Information supplied:
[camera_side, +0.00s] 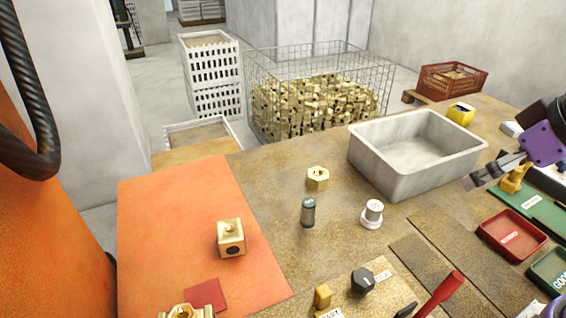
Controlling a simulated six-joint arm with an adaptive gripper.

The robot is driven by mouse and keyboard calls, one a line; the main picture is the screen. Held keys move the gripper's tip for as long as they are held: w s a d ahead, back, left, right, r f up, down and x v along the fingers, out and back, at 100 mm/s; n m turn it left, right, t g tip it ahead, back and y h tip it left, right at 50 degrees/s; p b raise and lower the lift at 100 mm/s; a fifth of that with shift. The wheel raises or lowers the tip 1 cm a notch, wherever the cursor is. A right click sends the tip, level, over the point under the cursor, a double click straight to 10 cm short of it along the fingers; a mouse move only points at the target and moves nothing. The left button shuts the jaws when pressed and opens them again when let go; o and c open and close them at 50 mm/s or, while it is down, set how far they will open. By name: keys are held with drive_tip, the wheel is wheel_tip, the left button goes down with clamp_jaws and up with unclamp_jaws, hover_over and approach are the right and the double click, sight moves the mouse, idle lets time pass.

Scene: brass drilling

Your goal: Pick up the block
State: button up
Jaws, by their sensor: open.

Problem:
Are you able to set down all the lines above exactly, without any pictures?

Solved exercise:
[camera_side, +0.00s] 
Controlling a simulated six-joint arm with an adaptive gripper.

The robot is driven by mouse and keyboard calls, one a line; the main picture is the screen. Held keys move the gripper's tip for as long as they are held: w s a d ahead, back, left, right, r f up, down and x v along the fingers, out and back, at 100 mm/s; n m turn it left, right, t g tip it ahead, back and y h tip it left, right at 50 degrees/s; p b raise and lower the lift at 100 mm/s; a fifth of that with shift. The wheel raises or lowers the tip 1 cm a notch, wherever the cursor is. A right click sends the tip, level, over the point under the cursor, a double click straight to 10 cm short of it along the fingers; a mouse move only points at the target and moves nothing. The left button shuts the jaws when pressed and opens them again when let go; o and c open and close them at 50 mm/s or, while it is down, set how far they will open. By name: keys are held with drive_tip, the wheel is wheel_tip, the left button goes down with clamp_jaws and up with unclamp_jaws, hover_over and approach are the right and the double click, sight moves the mouse, idle lets time pass.

Scene: brass drilling

Your goal: Pick up the block
State: button up
Jaws, by their sensor: open.

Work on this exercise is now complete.